Several factors have stalled my continuing my Genealogy of Our Current Insanity project, but it's something I've always planned to return to. I've mentioned the cognitive scientist John Vervaeke in several of the earlier posts here, and I just came across this video in which he interviews the Greek Orthodox Bishop Maximus. This starts out slow, but I hope you'll stick with it. It's an excellent articulation of themes I'm grappling with in my larger project of retrieving Christian Neoplatonism in a Postmodern key. This conversation is important for the way it demonstrates the relevancy of the practice and thought of the early Christian Fathers is relevant for trends in cognitive science and Philosophy of Mind.
I'm at the end of the quarter in a course I'm teaching right now so don't have time to comment, but I hope to do so when my plate is clear. But a couple of quick things: There is a certain amount of theological distinction making in this conversation that seems to emphasize why the West went wrong, and I largely agree. I wouldn't say that Eastern Orthodoxy has "unique" resources, but I do believe that it has resources that enrich and enhance the Western Tradition, and indeed this was recognized in Catholic scholarly circles in the Nouvelle Theologie in the early 20th Century. Its focus was to retrieve the Greek Patristic patrimony that Bishop Maximus draws upon in this conversation. I am not interested in East vs. West polemics, but rather to retrieve what's best in a rich and diverse tradition that comprises both East and West.
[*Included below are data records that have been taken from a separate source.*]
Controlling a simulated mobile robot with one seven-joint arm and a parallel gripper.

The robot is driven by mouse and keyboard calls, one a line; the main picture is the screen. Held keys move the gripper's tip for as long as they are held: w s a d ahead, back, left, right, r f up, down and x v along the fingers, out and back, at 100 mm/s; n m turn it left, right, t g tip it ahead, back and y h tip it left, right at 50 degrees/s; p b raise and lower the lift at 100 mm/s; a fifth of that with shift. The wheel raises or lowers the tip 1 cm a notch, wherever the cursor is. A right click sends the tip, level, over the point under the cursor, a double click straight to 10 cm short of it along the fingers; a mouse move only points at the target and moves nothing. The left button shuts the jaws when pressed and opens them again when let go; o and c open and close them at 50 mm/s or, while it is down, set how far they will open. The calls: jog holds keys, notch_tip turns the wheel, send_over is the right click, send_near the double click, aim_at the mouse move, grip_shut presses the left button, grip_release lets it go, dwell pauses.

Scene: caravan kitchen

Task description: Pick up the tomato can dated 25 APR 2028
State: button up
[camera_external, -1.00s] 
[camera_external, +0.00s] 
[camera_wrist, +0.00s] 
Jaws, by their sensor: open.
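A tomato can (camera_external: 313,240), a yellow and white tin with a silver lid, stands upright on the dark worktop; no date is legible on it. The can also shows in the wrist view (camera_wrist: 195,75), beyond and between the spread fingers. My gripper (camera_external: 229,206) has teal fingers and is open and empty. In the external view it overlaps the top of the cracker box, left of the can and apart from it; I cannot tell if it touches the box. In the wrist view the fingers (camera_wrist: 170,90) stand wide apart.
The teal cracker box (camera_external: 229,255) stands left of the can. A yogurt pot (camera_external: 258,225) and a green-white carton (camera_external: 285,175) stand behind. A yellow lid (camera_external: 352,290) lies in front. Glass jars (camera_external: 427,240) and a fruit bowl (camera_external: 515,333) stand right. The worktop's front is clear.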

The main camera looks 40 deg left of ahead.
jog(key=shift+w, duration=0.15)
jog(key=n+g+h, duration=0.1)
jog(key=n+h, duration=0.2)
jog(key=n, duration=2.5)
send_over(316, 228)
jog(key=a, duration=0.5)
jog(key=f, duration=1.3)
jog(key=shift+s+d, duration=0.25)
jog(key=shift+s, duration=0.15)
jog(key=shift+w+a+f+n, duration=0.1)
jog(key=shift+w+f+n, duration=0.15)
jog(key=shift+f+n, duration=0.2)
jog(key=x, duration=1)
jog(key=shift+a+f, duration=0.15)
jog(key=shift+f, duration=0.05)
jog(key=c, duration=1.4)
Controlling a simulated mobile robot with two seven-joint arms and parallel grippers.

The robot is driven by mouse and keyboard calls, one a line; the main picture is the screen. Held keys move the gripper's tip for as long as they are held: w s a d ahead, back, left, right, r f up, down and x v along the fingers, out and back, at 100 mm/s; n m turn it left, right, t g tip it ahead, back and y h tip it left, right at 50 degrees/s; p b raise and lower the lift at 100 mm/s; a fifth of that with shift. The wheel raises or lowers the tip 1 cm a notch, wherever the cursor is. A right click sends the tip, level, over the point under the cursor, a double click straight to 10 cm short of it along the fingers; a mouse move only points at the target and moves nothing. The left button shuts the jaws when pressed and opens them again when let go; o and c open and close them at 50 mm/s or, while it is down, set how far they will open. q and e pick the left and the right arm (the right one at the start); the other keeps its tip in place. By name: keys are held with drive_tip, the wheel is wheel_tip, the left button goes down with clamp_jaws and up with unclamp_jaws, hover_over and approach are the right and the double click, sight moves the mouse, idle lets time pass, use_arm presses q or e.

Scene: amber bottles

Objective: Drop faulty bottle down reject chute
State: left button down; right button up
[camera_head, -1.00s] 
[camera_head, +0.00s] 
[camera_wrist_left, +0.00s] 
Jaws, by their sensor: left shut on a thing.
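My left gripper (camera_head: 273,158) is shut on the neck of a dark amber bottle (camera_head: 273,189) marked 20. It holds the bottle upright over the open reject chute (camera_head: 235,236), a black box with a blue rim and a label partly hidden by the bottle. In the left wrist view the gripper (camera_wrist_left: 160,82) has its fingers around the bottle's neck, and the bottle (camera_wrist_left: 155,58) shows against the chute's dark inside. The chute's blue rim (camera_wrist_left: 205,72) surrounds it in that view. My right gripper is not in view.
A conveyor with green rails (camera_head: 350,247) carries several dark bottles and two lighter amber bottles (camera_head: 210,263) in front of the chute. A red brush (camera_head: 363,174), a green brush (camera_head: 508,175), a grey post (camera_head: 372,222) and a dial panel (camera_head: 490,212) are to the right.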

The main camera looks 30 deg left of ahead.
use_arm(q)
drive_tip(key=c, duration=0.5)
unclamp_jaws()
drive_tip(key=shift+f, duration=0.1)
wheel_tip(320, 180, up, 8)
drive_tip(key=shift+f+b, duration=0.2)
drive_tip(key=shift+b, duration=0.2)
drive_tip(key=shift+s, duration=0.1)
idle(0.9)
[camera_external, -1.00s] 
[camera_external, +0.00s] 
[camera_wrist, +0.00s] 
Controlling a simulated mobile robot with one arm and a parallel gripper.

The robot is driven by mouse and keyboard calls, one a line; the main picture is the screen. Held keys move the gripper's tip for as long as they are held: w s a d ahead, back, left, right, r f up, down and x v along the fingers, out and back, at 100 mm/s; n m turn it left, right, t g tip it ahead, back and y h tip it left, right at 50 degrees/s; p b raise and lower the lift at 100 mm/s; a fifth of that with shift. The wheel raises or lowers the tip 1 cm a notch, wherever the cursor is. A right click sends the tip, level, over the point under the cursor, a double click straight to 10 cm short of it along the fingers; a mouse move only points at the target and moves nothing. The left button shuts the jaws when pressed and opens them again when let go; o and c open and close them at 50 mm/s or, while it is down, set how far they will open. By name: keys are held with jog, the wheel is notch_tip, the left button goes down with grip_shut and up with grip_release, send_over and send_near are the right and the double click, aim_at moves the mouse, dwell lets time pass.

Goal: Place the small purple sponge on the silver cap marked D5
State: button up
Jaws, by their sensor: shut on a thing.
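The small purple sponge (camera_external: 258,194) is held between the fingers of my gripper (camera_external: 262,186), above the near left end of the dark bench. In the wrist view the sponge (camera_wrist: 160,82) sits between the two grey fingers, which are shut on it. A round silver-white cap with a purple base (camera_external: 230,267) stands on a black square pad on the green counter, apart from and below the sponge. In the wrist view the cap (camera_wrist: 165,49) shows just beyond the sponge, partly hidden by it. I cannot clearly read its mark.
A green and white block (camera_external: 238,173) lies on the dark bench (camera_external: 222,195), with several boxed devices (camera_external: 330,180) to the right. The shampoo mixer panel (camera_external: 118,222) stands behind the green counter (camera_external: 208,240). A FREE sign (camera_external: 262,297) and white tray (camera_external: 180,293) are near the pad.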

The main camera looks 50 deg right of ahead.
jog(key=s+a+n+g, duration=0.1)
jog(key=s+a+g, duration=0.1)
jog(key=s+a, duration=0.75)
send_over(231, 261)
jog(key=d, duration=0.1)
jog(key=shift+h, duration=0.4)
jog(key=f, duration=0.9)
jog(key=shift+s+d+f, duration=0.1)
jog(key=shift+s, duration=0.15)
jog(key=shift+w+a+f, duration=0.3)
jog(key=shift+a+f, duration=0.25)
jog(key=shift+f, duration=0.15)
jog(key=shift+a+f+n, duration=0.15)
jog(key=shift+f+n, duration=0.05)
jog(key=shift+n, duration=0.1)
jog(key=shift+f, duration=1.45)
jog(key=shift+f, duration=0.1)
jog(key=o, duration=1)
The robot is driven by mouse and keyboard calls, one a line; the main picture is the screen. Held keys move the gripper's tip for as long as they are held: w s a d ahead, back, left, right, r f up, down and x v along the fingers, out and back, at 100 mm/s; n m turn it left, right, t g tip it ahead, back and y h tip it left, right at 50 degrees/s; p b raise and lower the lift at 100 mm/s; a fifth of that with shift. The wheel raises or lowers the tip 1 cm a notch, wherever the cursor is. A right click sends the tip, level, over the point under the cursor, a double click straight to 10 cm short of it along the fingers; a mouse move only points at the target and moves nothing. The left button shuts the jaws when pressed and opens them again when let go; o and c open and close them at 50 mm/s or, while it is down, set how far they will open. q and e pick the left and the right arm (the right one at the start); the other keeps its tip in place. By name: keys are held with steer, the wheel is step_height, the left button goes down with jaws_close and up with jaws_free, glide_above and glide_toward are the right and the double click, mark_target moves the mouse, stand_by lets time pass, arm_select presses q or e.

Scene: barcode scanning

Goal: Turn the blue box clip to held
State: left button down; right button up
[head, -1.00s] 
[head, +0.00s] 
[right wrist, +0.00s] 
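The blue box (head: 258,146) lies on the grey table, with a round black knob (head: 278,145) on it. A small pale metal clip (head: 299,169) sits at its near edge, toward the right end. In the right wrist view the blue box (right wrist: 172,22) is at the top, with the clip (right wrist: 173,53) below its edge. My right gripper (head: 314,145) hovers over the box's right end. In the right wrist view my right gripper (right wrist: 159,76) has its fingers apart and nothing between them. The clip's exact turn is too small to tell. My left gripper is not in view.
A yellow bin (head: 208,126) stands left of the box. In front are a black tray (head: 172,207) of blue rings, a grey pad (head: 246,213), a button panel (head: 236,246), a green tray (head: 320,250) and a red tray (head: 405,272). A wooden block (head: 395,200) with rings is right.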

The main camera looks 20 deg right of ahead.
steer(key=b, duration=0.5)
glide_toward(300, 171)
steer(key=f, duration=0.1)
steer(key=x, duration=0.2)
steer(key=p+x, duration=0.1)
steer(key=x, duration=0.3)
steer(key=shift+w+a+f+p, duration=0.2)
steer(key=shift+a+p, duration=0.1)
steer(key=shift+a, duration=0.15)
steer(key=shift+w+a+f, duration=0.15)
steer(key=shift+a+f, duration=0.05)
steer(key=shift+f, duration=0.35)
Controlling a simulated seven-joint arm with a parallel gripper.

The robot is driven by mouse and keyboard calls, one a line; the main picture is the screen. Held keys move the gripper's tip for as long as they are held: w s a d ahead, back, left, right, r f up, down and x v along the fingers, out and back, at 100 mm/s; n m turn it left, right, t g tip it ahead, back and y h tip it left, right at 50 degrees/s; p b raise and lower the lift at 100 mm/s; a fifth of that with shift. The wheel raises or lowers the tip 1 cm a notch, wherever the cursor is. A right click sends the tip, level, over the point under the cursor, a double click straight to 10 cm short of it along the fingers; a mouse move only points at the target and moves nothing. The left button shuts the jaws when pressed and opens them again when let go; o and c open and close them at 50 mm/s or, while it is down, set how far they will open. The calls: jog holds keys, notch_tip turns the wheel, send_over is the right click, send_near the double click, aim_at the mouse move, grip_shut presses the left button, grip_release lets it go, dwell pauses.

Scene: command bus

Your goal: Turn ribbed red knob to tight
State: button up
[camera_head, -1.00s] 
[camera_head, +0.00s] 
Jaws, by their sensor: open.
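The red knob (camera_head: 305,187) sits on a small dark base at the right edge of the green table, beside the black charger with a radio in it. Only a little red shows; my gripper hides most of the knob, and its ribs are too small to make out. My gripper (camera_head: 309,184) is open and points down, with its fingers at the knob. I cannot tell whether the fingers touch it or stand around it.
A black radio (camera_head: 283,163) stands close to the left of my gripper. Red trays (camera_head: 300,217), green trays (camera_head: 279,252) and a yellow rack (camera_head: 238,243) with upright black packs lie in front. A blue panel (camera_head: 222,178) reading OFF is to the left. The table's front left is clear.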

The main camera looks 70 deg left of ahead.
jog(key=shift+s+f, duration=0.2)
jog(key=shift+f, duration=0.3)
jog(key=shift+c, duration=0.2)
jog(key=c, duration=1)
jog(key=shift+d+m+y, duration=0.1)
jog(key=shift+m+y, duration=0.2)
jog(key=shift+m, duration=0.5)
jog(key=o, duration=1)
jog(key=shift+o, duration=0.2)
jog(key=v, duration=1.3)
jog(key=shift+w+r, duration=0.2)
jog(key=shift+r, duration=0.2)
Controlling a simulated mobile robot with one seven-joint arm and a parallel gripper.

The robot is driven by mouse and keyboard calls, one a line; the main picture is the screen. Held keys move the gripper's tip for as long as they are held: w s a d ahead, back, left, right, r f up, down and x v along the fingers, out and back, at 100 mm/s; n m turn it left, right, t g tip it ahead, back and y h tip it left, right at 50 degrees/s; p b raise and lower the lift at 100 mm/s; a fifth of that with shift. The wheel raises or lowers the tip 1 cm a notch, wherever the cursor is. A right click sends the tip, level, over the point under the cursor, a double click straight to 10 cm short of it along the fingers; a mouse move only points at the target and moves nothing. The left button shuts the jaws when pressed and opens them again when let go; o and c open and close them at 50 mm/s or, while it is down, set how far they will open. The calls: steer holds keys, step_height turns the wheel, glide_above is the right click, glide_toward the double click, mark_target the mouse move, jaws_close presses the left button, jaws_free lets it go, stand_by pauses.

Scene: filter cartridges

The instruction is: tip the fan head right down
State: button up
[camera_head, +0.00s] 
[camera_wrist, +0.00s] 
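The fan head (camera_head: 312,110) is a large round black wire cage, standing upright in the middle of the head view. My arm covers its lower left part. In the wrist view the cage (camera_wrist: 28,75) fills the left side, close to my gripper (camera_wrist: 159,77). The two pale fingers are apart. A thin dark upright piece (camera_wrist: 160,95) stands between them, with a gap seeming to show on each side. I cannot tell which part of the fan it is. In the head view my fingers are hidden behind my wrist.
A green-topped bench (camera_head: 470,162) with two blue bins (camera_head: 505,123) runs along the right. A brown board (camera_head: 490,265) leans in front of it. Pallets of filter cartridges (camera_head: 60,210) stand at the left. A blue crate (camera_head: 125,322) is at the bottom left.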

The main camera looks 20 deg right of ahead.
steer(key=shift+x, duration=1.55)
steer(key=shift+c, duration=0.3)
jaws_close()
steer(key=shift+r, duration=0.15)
I blame western Nominalism and Voluntarism for what became in the West the "propositional tyranny" discussed in this video. These trends in Western thought gradually closed off a more participatory way of thinking that was the dominant "Realist" mode in the West until the 1300s. Nominalism and Voluntarism provided the theological framework that was adopted by most of the Reformers, and that in turn provided the framework for western capitalism and its technological advancement. But at what price? This is all laid out in my summary of Taylor's A Secular Age. so I'm not going to rehearse all that now. But why those ideas took hold in the West and not the East is something I'd like to explore some time. I suspect there was a time bomb in St. Augustine that didn't detonate until the late medieval period. But I'm not ready yet to make that argument.
Bishop Maximus is quite right when he says that so much of that Eastern patristic tradition was unavailable in the West because so few in the West knew Greek and so little of it was translated into Latin--and wouldn't be until centuries later. So any discussion of the Christian Neoplaontic tradition in the West usually starts with Augustine, and goes through Pseudo-Dionysos, John Eriugena, the Cathedral Schools, and then culminating in the great Thomistic synthesis. My original plan was to follow that track emphasizing what is, if not unique, at least more emphasized in the West. But I have always thought that it's important to bring the Greek fathers into the story, and I haven't been clear about how to do that without overburdening the reader's patience.
The Genealogy Series is not meant to be a scholarly project but rather the far less ambitious telling of a story that talks about the trajectory of the post-Axial Revolution in the West to the present day in the hope of our understanding better what resources are available for us in shaping a more richly human future. Such a future is in jeopardy as it becomes increasingly clear that Liberal Order and its hegemonic rationalist-materialist metaphysical imaginary hasn't the resources to deal with the crises and challenges that humanity faces in the next hundred years.
The idea that Christian Neoplatonism might provide such resources might seem far-fetched to almost everyone, but that's why I think watching this conversation is important. Clearly a guy like John Vervaeke sees its relevance. That's why I found this conversation so interesting. It boils things down to essentials in a way that I think any interested, reasonably well educated person might understand. But it still needs some unpacking.